** Problem to work on **
Copy the first line of the material below and every later line through the line containing "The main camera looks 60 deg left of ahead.", without any other output.

** Data shown **
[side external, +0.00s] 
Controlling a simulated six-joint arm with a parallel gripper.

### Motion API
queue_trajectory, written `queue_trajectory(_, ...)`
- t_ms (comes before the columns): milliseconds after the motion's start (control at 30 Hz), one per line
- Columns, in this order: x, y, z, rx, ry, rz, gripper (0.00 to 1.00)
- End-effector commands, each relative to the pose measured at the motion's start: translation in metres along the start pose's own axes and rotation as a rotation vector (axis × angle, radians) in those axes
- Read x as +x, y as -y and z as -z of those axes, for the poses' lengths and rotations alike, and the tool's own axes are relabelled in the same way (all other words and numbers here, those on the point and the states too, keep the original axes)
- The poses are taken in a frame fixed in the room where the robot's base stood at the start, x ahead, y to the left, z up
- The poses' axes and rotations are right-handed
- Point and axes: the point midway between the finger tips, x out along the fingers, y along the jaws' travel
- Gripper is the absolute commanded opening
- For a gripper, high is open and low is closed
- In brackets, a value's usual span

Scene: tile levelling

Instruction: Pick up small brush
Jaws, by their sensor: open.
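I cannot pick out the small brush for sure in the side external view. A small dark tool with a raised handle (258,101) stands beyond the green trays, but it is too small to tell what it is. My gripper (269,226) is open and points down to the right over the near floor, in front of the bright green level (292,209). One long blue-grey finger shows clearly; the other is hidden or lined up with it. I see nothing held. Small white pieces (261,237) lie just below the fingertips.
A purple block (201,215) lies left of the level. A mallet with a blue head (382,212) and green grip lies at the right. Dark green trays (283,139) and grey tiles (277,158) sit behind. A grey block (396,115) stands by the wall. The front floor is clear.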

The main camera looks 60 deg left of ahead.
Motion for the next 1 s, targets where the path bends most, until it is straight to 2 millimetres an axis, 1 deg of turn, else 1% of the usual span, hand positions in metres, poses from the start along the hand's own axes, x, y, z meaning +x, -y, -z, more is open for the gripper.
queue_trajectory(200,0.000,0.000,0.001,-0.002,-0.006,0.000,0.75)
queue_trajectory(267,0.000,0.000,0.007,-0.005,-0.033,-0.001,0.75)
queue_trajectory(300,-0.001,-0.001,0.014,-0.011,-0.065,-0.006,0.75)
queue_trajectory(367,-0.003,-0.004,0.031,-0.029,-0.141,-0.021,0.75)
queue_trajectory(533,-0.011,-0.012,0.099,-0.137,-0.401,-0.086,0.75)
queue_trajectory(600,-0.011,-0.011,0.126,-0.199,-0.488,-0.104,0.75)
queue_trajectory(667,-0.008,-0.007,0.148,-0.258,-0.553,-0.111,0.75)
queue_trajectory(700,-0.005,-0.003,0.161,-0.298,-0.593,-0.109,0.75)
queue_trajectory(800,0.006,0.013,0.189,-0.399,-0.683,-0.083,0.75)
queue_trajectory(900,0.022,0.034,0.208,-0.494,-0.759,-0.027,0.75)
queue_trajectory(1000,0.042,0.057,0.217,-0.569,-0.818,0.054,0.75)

** Written answer **
[side external, +0.00s] 
Controlling a simulated six-joint arm with a parallel gripper.

### Motion API
queue_trajectory, written `queue_trajectory(_, ...)`
- t_ms (comes before the columns): milliseconds after the motion's start (control at 30 Hz), one per line
- Columns, in this order: x, y, z, rx, ry, rz, gripper (0.00 to 1.00)
- End-effector commands, each relative to the pose measured at the motion's start: translation in metres along the start pose's own axes and rotation as a rotation vector (axis × angle, radians) in those axes
- Read x as +x, y as -y and z as -z of those axes, for the poses' lengths and rotations alike, and the tool's own axes are relabelled in the same way (all other words and numbers here, those on the point and the states too, keep the original axes)
- The poses are taken in a frame fixed in the room where the robot's base stood at the start, x ahead, y to the left, z up
- The poses' axes and rotations are right-handed
- Point and axes: the point midway between the finger tips, x out along the fingers, y along the jaws' travel
- Gripper is the absolute commanded opening
- For a gripper, high is open and low is closed
- In brackets, a value's usual span

Scene: tile levelling

Instruction: Pick up small brush
Jaws, by their sensor: open.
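I cannot pick out the small brush for sure in the side external view. A small dark tool with a raised handle (258,101) stands beyond the green trays, but it is too small to tell what it is. My gripper (269,226) is open and points down to the right over the near floor, in front of the bright green level (292,209). One long blue-grey finger shows clearly; the other is hidden or lined up with it. I see nothing held. Small white pieces (261,237) lie just below the fingertips.
A purple block (201,215) lies left of the level. A mallet with a blue head (382,212) and green grip lies at the right. Dark green trays (283,139) and grey tiles (277,158) sit behind. A grey block (396,115) stands by the wall. The front floor is clear.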

The main camera looks 60 deg left of ahead.

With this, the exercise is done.